The company has talked openly about getting out of Chicago which is a nice chunk of the 8% of company owned stores but will they hang on to a few %, I cannot say.

 

I wasn't sure anyone would be interested but here is a bit longer of a write-up I did. The short interest here is also huge, so please feel free to fwd this write-up to Apollo.

 

We have long watched Jamba Inc (JMBA) as the company’s healthy products drove store expansion that pushed the stock over $60 as the concept began spreading beyond California. The company expanded too far and too fast which hurt their unit profitability. Our interest today is piqued by its $8.15 share price which implies $123mn mkt cap and $115mn EV.
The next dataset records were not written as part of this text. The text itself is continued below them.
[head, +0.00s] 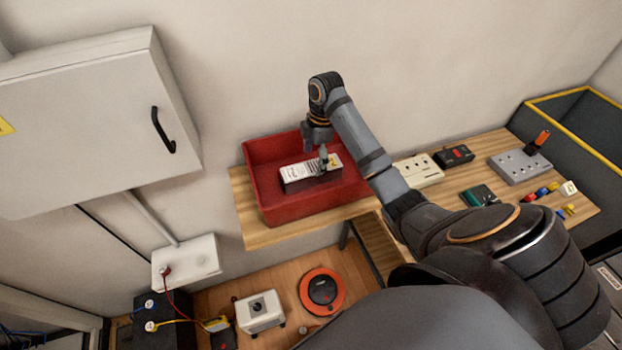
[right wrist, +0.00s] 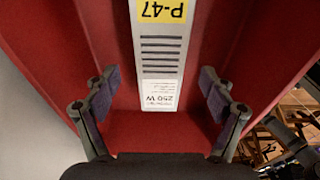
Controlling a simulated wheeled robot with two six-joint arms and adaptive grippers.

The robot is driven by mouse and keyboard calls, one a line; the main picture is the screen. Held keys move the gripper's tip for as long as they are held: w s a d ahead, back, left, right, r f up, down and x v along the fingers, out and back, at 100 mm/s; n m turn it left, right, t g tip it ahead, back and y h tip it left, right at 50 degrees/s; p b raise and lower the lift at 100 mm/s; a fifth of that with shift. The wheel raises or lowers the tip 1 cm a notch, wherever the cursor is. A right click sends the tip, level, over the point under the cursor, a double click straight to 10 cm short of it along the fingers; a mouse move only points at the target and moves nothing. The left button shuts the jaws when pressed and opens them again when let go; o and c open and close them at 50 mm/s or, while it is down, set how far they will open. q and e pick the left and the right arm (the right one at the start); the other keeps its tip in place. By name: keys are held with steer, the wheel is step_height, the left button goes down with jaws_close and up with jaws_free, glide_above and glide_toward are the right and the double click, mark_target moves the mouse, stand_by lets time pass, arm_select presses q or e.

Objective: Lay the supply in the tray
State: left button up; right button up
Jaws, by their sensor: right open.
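The supply (head: 304,170) is a box with a white label. It lies in the red tray (head: 280,212) on the wooden table. In the right wrist view the supply (right wrist: 163,50) shows a yellow P-47 tag, dark vent slots and a 250 W label, with the tray's red walls (right wrist: 240,60) on both sides. My right gripper (head: 317,155) is over the tray, pointing down at the supply. In the right wrist view its fingers (right wrist: 160,103) stand apart on either side of the supply, with gaps between. My left gripper is not in view.
A white socket block (head: 418,171), a black box (head: 454,157), a grey block (head: 520,167) and small coloured pieces are on the table's right. A grey cabinet (head: 95,130) hangs at left. An orange reel (head: 322,291) and a white box (head: 260,312) are below.

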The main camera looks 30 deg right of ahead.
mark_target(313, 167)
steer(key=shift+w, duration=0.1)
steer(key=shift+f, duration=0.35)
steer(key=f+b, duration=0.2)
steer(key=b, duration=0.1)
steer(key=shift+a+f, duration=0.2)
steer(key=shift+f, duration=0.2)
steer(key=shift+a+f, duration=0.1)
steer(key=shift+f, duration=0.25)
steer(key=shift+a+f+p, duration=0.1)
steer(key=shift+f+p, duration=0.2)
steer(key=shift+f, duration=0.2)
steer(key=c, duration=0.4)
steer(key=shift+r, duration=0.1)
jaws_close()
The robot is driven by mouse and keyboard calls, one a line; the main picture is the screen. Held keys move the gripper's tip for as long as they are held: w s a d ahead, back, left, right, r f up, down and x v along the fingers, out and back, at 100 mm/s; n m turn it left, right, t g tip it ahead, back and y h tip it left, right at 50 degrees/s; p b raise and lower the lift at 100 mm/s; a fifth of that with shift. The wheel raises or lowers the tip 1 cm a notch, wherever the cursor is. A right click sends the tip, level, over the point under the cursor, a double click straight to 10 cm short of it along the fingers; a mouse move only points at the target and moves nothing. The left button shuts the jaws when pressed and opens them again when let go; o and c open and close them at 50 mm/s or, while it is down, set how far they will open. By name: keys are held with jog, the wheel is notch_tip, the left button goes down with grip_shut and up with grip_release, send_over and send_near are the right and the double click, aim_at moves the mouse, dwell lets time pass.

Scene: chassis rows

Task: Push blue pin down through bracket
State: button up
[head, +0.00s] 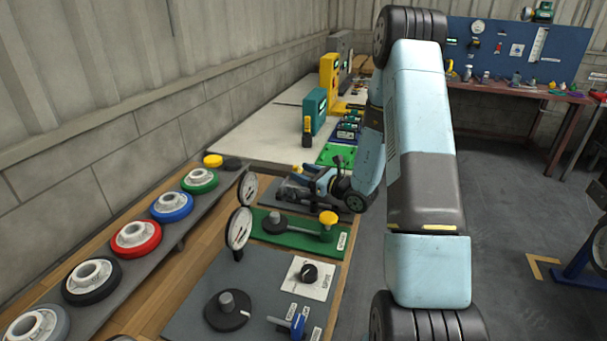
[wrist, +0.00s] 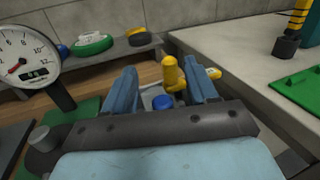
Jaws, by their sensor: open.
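My gripper (wrist: 163,72) is open, with its two blue fingers spread apart. In the wrist view a round blue top, which looks like the blue pin (wrist: 162,102), shows low between the fingers, with a gap to each one. A pale grey piece around it may be the bracket (wrist: 150,93); its shape is mostly hidden by my gripper. A yellow upright handle (wrist: 171,74) stands just behind the blue top, close to the right finger. In the head view my gripper (head: 318,180) is low over the far grey panel, and the pin cannot be made out there.
A dial gauge (wrist: 25,58) stands left of my gripper in the wrist view. A green panel with a yellow knob (head: 328,218) lies nearer in the head view. Coloured wheels line a rack at left (head: 172,207).

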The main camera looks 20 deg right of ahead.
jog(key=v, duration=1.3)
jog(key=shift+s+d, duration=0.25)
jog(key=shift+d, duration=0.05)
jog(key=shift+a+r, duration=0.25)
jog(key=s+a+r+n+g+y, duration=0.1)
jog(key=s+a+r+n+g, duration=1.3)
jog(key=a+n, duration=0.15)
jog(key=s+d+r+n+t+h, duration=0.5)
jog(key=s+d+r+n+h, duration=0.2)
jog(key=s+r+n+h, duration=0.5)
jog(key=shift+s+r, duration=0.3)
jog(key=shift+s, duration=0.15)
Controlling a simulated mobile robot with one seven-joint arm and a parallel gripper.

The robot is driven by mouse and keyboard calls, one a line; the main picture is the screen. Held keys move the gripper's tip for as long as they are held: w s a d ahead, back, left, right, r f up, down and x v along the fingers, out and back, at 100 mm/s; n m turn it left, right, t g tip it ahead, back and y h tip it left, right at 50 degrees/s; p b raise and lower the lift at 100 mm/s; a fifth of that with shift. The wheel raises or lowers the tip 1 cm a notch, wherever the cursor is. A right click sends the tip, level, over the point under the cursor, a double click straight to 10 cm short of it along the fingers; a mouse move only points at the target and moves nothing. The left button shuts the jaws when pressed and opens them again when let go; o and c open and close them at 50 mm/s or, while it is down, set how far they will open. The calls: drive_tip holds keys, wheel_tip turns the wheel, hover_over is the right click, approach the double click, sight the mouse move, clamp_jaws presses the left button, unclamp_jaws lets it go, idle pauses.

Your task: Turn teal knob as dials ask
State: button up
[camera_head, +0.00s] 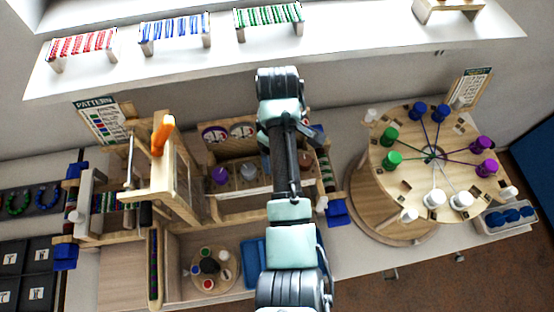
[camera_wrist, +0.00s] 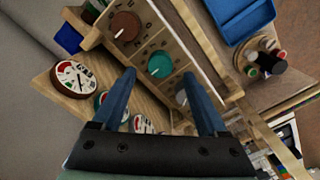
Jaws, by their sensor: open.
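In the wrist view the teal knob (camera_wrist: 160,64) sits on a sloping wooden panel between a brown knob (camera_wrist: 125,27) and a grey knob (camera_wrist: 183,97). My gripper (camera_wrist: 160,76) is open and empty, its blue fingers spread to either side of the teal knob in the picture; I cannot tell the gap in depth. Round dials with pointers stand on the board beside the panel, the nearest full one (camera_wrist: 73,78) at left; others are partly behind my left finger. In the head view two dials (camera_head: 213,133) show above the panel, and my arm hides the teal knob.
A purple knob (camera_head: 220,174) is on the panel's left. A wooden turntable with coloured spools (camera_head: 437,150) stands at right. A wooden frame with an orange post (camera_head: 162,135) stands at left. A blue tray (camera_wrist: 240,18) and small jars (camera_wrist: 263,58) lie near the panel.

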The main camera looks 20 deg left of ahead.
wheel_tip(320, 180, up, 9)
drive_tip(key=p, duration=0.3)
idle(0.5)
After the fall, the company embarked on a cost cutting program and taking the keys back from underperforming franchisees(we think of them as the snowbelt but they are found in many places where the density was there but the weather was not) while also narrowing their company owned stores over the past few years. Importantly management was also replaced. With transition to asset-lite model essentially complete, JMBA’s future will be driven by performance of remaining co-owned store portfolio (>8%) and franchise growth and profitability.

We are encouraged by new management (CEO: SBUX, PEP, YUM, CFO: EAT, COO:SBUX) but we find the company's activist shareholders as more important here. With 2 large shareholders as members of the board with previous industry experience selling companies, we believe they are limiting our agency risk. We also think strong oversight is going to directly cap costs.
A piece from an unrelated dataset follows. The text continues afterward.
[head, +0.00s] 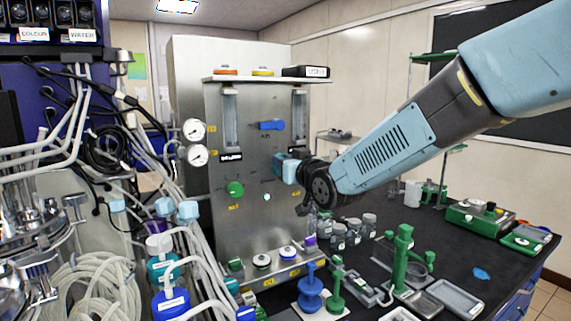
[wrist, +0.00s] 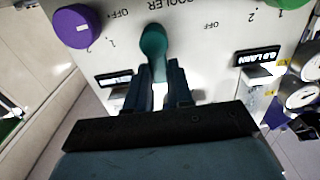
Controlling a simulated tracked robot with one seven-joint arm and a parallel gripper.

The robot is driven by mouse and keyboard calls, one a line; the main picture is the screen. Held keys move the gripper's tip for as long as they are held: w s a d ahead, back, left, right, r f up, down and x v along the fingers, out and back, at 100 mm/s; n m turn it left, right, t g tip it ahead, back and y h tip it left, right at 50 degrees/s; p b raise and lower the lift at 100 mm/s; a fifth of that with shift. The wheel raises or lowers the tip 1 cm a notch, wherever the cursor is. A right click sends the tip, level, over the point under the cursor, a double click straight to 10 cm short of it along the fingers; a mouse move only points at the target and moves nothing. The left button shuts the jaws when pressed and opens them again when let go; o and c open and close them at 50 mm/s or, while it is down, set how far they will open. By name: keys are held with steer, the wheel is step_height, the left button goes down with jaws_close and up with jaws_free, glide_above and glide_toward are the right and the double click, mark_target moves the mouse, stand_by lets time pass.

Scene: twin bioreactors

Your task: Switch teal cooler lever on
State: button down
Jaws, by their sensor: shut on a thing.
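The teal cooler lever (wrist: 153,42) stands out from the steel panel (wrist: 205,60) in the wrist view, under the upside-down "COOLER" lettering. My gripper (wrist: 161,80) is shut on the lever's handle, with one dark finger on each side of it. In the head view my gripper (head: 291,170) is at the right part of the panel (head: 250,150) and hides the lever.
A purple knob (wrist: 75,27) and a green knob (wrist: 285,3) flank the lever. A blue handle (head: 271,125) is higher on the panel. Pressure gauges (head: 194,130) stick out at its left. Bottles (head: 338,236) and a green stand (head: 403,255) crowd the dark bench below.

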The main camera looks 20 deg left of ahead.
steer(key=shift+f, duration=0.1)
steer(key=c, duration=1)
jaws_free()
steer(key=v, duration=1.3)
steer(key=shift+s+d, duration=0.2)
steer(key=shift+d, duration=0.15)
The goal from one of the activist had been to halve the SG&A and in order to facilitate it the company recently moved to a Dallas suburb from Berkeley, CA. This should help diversify the store base into the south as 70% of stores are in California but it will also change the costs and culture. Of the 120 employees, about a dozen were willing to relocate. This has caused the company to delay its 10K which the company said in March was targeting a month type delay. Given this is now largely a management company and not an operating company, the company should have seen the majority of any disruption behind them from a move announced May 2016 and completed in October 2016.

This focus on costs we believe will be rewarded as the company has recently guided to sg&a falling to a $20mn run rate by year-end.  One more point on the activists, one of them, Glenn Welling of Engaged Capital, has increased their stake to 18% of shares by buying 18 of 19 business days in February at $9.20-$9.80 which was a big average down from his original cost base which we calculated was ~$13. Given where the business(and the stock) is at, its leadership and its cost structure -  we believe the company will now follow his lead.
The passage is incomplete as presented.